1964: L’Armée Populaire à Stanleyville

 Le sauvetage des
diplomates américains était une priorité importante pour Washington et la
station de la CIA
au Congo organisa hâtivement l’opération « Flagpole ». De Lisala,
deux hélicoptères protégés par deux T-28D devaient rejoindre le consulat US de
Stanleyville, situé au bord du fleuve Congo, pour évacuer le personnel
diplomatique, mais l’opération fut annulée à la demande du consul qui s’était
mis provisoirement à l’abri avec son personnel dans la chambre forte du
bâtiment. L’Armée Populaire de Libération, commandée par Nicolas Olenga,
auto-promu lieutenant-général, s’empara des stocks d’armes, d’équipements et
d’uniformes dans les dépôts du camp Ketele. Les fusils Fal et Mauser, les
mitraillettes Sten et Vigneron récupérés à l’ANC furent distribués aux Simba de
l’armée rebelle, mais comme cela ne suffisait pas, de nombreux soldats
défilèrent armés de lances ou de machettes pour la grande fête de la victoire.
Certains Simba avaient revêtu l’uniforme de l’ANC et s’étaient coiffés de
casquettes ou de bérets militaires, mais les toques en peau d’animal
prédominaient chez les officiers. Quelques uns chaussaient des brodequins
militaires, mais la plupart marchaient pieds nus ou en sandales. Quant aux
jeunes recrues de l’APL, elles défilaient pieds nus avec des vêtements civils,
le corps ceint de feuilles de palmier, arborant toutes sortes de coiffures.

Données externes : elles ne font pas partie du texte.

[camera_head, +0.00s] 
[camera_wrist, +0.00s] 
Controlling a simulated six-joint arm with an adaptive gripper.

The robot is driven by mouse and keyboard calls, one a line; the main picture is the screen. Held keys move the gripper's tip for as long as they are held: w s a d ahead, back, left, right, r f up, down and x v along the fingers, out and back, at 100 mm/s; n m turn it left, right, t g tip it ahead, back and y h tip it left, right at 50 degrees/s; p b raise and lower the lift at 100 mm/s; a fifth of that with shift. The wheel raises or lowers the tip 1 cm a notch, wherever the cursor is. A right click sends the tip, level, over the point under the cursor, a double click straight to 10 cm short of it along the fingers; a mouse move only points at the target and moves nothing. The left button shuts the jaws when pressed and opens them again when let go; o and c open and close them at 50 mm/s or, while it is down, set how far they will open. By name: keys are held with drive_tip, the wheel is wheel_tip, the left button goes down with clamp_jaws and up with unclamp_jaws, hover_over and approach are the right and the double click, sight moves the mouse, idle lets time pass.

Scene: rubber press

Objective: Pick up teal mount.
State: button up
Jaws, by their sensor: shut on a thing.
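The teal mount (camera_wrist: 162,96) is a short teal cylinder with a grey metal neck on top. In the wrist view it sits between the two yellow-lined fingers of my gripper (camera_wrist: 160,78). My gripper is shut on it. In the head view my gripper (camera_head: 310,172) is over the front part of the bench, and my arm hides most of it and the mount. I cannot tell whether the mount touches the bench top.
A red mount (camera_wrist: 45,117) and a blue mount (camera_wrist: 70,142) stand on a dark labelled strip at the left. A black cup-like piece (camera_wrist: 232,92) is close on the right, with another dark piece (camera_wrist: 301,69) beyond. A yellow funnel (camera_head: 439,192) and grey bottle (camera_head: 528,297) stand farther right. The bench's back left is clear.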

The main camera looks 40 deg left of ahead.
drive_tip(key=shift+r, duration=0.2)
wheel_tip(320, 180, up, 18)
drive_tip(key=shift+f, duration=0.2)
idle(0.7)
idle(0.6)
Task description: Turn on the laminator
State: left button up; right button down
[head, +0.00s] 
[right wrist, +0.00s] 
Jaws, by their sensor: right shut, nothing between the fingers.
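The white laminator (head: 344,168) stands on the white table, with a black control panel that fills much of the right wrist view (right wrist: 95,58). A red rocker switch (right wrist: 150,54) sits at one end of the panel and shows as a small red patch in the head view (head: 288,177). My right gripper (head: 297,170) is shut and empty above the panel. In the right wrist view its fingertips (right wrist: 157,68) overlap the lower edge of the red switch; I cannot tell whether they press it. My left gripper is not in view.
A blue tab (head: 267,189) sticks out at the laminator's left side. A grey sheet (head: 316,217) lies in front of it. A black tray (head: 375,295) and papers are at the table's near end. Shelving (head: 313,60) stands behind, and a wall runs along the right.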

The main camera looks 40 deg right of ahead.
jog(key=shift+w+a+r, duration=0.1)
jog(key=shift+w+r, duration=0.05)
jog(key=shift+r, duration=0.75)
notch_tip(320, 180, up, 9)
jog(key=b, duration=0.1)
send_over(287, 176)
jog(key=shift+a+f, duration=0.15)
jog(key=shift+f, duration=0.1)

 Comme Patrice Lumumba, le commandant en chef de l’APL était un Batetela
originaire du Sankuru. Il n’avait aucune expérience militaire en tant
qu’officier, mais il avait acquis une certaine notoriété dans la direction du
mouvement de « Jeunesses MNC/Lumumba » de sa région. En tant que
« responsable des  opérations de guerre » sur le terrain, Nicolas
Olenga plaça l’Etat Major Général de l’APL sous le commandement du colonel
Joseph Opepe, un ancien sous-officier formé à l’école centrale de la Force Publique à
Luluabourg qui avait été promu au grade d’officier en juillet 1960 lors de
l’africanisation de l’armée voulue par le premier ministre Lumumba. Il avait
acquis une certaine renommée à Stanleyville au temps d’Antoine Gizenga en tant
qu’adjoint du général Lundula, mais il avait été écarté de l’ANC en 1962. Le
bâtiment du quartier général du 3e Groupement de l’APL, situé avenue Lothaire à
Stanleyville, où le col Lukongo et des officiers de l’armée congolaise, passés
au service de l’APL, continuaient d’exercer les fonctions de S1, S2, S3 et S4
comme en temps de paix, devint par la même occasion le siège du quartier
général de l’APL avec ses bureaux G1, G2, G3 et G4 et Nicolas Olenga confia les
fonctions d’officiers d’état-major à des cadres simba sans aucune formation
militaire. Le quartier général de l’APL se substitua dans la plus parfaite confusion
au quartier général du 3e Groupement. Le chef de l’armée rebelle conservait
plus ou moins la même organisation que l’Armée Nationale Congolaise, dont ses
hommes héritèrent également l’indiscipline. Le  13 août 1964, le
lieutenant général Olenga prit la tête d’une colonne de renforts et rejoignit
son quartier général avancé d’Ops Kindu. Malgré l’échec d’une première
offensive sur Bukavu, il rêvait de s’emparer de la ville où il avait vécu avant
l’indépendance et d’y défiler en vainqueur.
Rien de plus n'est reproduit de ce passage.